Wednesday, December 20, 2006

My company gave out $100 gift certificates for Cadillac Fairview Malls as Christmas gifts. In the spirit of giving, mine went to Johnson allowing him to purchase Christmas gifts for his Mom and Brittany. When I got home from work last night I received a call from the boy, he was at the mall finished his shopping and needed a ride home. On my way out the door to get him I ran into my landlord and his lady friend. We chatted for a while about nothing and eventually the topic turned to the unlikely possibility of a white Christmas. He went on to say that in his opinion the whole Christmas gift giving idea was created by Jews, the same Jews who own the stores where we all buy our gifts, pretty much making them Jew bastards rich (I’m paraphrasing a little). Now I will admit that since my kids have grown older Christmas no longer has the same appeal for me. I still love the idea of getting together with family to celebrate the holiday but as the years pass I feel that Christmas has lost some of its true meaning. I am not a fan of people feeling obligated to buy someone a gift when the really cannot afford to. Anyway, I told David and Marilyn that I had to hurry on my way because I was off to pickup John from the mall, who ironically was Christmas shopping. As a final thought I said to him; Hey don’t I owe you more post-dated rent cheques for the new year. That’s when the anti-Semitic bastard pulled a very Jewish type move and asked for an extra $25 a month rent for next year. I think I’ve been Jewed!!!

Merry Fucking Christmas

Thursday, December 14, 2006

Nobody’s leaving. Nobody’s walking out on this fun, old-fashion family Christmas. No. no. We have a full-blown, four-alarm holiday emergency here. We’re going to press on and we’re gonna have the hap-hap-happiest Christmas since Bing Crosby tap-danced with Danny fucking Kaye. And when Santa squeezes his fat, white ass down the chimney tonight, he’s gonna find the jolliest bunch of assholes this side of the nuthouse.

The shitter was full


Tuesday, December 12, 2006

Some of you don’t know this but I was supposed to go to Michigan for an all day meeting on Wednesday (tomorrow) so before going to work today I packed my double overnight bag because I would be leaving the U.S. Thursday morning, back to the office where my car would be parked and return home Thursday evening, about the same time as a normal work day. Prior to the trip Sherry and I discussed our options and with strong encouragement from John we agreed to let him stay home alone. To make a long boring blog story shorter the meeting was cancelled, so here I am at home unannounced. A perfect opportunity to test the boy, its 6:20 and John just came in the house with my bike. After school he rode down to Bay Front Park even though he knows how much I hate when he rides at night. Oh I could just kill him!!! …and his guitar was in the bathroom, he never leaves his guitar in there when I’m at home. Awww, what’s the matter with kids today?
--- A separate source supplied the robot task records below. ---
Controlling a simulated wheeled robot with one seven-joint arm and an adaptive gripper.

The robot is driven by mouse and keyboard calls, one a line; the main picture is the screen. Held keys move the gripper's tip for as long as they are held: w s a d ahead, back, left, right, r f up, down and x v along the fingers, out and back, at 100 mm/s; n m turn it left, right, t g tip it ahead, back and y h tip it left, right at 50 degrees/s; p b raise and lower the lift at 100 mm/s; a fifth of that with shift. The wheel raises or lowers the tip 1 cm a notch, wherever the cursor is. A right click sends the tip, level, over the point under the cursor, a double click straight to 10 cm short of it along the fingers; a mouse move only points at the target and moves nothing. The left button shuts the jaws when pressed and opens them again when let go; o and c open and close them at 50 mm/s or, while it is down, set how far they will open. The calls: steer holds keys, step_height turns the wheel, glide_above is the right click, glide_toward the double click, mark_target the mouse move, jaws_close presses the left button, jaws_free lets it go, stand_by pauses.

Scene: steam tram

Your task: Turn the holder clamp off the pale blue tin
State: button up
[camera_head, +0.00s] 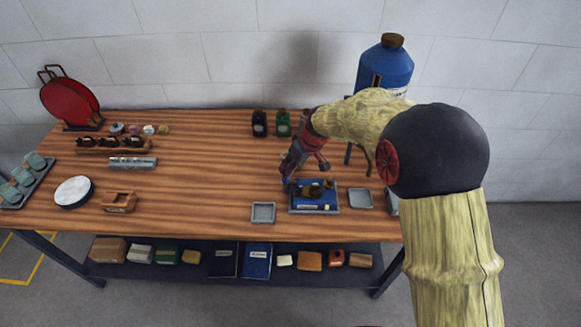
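A dark blue holder base (325,208) with a pale label on its front edge sits on the right part of the wooden table. Brown and dark parts (313,191) stand on it; which of them is the clamp is too small to tell. I cannot pick out the pale blue tin with certainty. My gripper (288,183) reaches down from the right to the left end of the holder. A small blue patch shows at its tip. Whether the fingers touch anything, or are open or shut, cannot be made out.
Grey square trays flank the holder, one at its left (263,212) and one at its right (360,198). Two dark bottles (271,123) and a large blue canister (385,68) stand behind. The wooden tabletop (205,180) is clear at centre left.

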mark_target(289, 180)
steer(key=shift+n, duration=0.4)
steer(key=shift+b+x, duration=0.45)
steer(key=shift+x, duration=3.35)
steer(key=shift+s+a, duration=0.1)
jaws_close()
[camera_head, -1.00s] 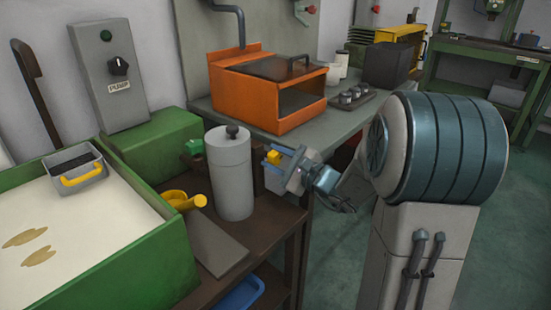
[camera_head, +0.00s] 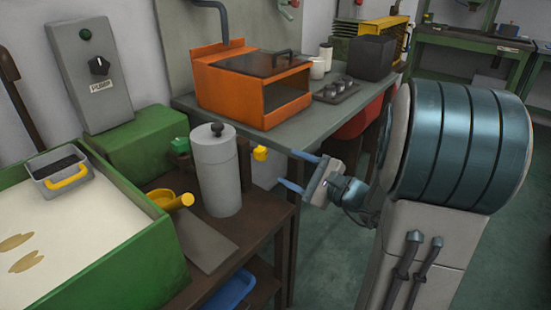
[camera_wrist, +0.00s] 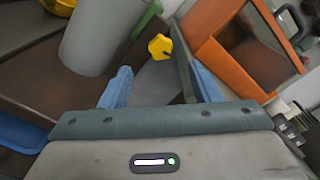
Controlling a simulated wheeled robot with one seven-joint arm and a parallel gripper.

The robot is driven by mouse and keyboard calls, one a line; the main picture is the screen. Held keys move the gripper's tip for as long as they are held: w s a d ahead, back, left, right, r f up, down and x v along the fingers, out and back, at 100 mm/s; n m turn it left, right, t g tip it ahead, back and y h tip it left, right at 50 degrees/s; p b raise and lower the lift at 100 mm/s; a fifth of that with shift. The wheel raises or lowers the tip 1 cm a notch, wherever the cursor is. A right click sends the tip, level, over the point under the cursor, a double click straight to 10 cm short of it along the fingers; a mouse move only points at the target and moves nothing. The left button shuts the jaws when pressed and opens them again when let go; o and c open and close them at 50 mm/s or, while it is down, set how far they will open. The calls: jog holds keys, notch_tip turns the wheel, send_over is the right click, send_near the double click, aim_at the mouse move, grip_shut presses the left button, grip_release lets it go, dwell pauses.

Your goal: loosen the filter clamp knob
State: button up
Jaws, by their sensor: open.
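The yellow clamp knob (camera_head: 260,153) sits just right of the grey filter canister (camera_head: 218,172), which stands upright with a dark knob on top. In the wrist view the lobed yellow knob (camera_wrist: 160,46) lies beyond my fingertips, roughly centred between them, with the canister (camera_wrist: 92,38) to its left. My gripper (camera_head: 291,170) is open and empty, its blue fingers pointing at the knob from the right with a gap between. The knob's mount is mostly hidden.
An orange machine (camera_head: 252,88) stands on the grey bench behind. A green tank (camera_head: 130,255) with pale liquid is at the left. A yellow scoop (camera_head: 172,200) lies beside the canister. A blue bin (camera_head: 232,288) is below. Open floor lies right of the brown table.

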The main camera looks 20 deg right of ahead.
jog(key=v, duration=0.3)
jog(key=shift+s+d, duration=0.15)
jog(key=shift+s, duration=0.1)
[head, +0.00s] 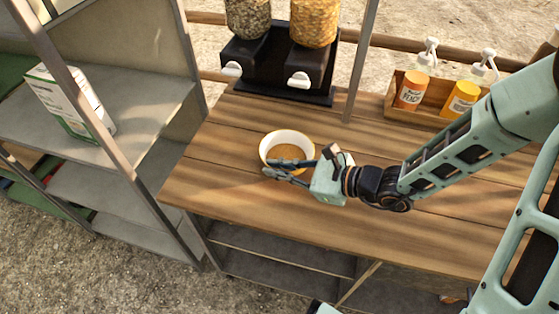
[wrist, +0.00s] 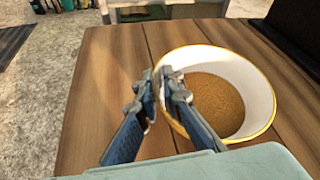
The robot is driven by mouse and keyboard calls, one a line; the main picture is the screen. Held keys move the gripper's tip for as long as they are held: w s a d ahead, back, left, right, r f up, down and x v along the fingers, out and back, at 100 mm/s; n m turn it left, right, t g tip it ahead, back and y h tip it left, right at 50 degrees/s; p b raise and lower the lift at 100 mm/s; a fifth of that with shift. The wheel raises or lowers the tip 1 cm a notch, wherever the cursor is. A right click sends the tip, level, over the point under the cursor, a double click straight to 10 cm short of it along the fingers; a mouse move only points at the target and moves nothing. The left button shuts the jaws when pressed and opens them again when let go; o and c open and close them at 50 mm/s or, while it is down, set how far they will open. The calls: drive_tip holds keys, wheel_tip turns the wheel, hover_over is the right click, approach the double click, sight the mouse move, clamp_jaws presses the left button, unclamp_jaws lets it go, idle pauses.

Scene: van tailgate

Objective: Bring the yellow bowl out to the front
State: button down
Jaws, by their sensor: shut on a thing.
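The bowl (head: 288,143) stands upright on the wooden tabletop, near the table's left part. It has a white inside, a yellow rim and a brownish-orange bottom; it also shows in the wrist view (wrist: 240,70). My gripper (head: 272,172) reaches in from the right at the bowl's near side. In the wrist view my gripper (wrist: 160,85) has its fingertips closed on the bowl's rim, one finger inside and one outside. The fingers hide part of the near wall.
A black dispenser stand (head: 280,65) with two filled hoppers stands behind the bowl. A wooden caddy (head: 425,113) with pump bottles is at the back right. A metal post (head: 361,60) rises between them. A grey shelf unit (head: 150,95) stands left. The table's front is clear.

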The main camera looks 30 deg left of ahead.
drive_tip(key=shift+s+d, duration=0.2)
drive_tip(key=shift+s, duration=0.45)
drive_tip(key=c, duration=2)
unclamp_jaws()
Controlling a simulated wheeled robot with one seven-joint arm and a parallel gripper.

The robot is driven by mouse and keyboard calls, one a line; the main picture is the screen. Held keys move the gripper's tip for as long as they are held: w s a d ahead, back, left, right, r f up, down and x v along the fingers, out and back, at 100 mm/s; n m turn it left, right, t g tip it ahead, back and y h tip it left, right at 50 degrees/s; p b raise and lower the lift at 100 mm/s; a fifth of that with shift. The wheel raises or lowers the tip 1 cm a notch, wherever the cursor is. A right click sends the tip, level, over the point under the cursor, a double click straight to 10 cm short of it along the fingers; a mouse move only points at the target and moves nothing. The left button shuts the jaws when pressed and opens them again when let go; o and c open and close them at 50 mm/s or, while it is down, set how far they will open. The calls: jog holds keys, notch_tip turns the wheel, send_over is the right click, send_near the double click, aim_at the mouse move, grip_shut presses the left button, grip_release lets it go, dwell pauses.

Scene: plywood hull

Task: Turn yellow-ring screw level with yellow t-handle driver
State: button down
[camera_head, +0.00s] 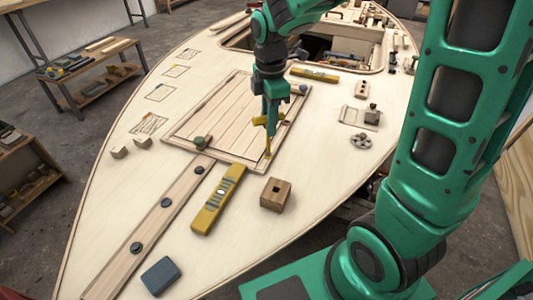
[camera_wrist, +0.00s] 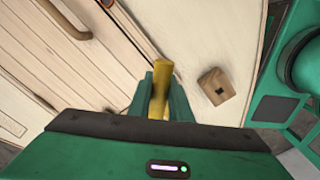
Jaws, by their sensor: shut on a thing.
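My gripper (camera_head: 270,112) is shut on the yellow t-handle driver (camera_head: 267,140), whose shaft points down at the near right corner of the framed plank panel (camera_head: 222,112). In the wrist view the driver's yellow handle (camera_wrist: 160,80) stands between my green fingers (camera_wrist: 159,95). The driver's tip seems to be at the panel's border by that corner. The yellow-ring screw cannot be made out; the driver's tip or its small size hides it.
A wooden block with a square hole (camera_head: 275,194) stands near the driver and shows in the wrist view (camera_wrist: 216,86). A yellow level (camera_head: 218,200), a blue-grey block (camera_head: 161,276) and a long strip with dark knobs (camera_head: 150,225) lie nearer. Another yellow level (camera_head: 314,75) lies behind.

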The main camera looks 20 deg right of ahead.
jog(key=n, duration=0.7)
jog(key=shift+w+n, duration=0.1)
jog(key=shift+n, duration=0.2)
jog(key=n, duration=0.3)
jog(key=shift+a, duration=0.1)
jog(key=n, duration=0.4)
It’s interesting how the group I work with (including Karl it’s like he has a cubicle two over from me) were so excited with the thought of me arriving home unexpected and the speculation of what I might find. Yet again, ive got nothing… thanks John for ruining my blog. I love you.


If you were paying attention you might have noticed I mentioned Home Alone and “what’s the matter with kids today” that makes it a movie theme and since its near Christmas… My favourite Christmas movies of all time are It’s a Wonderful Life, A Christmas Carol (black and white 1951 version) and the uncensored National Lampoons Christmas Vacation.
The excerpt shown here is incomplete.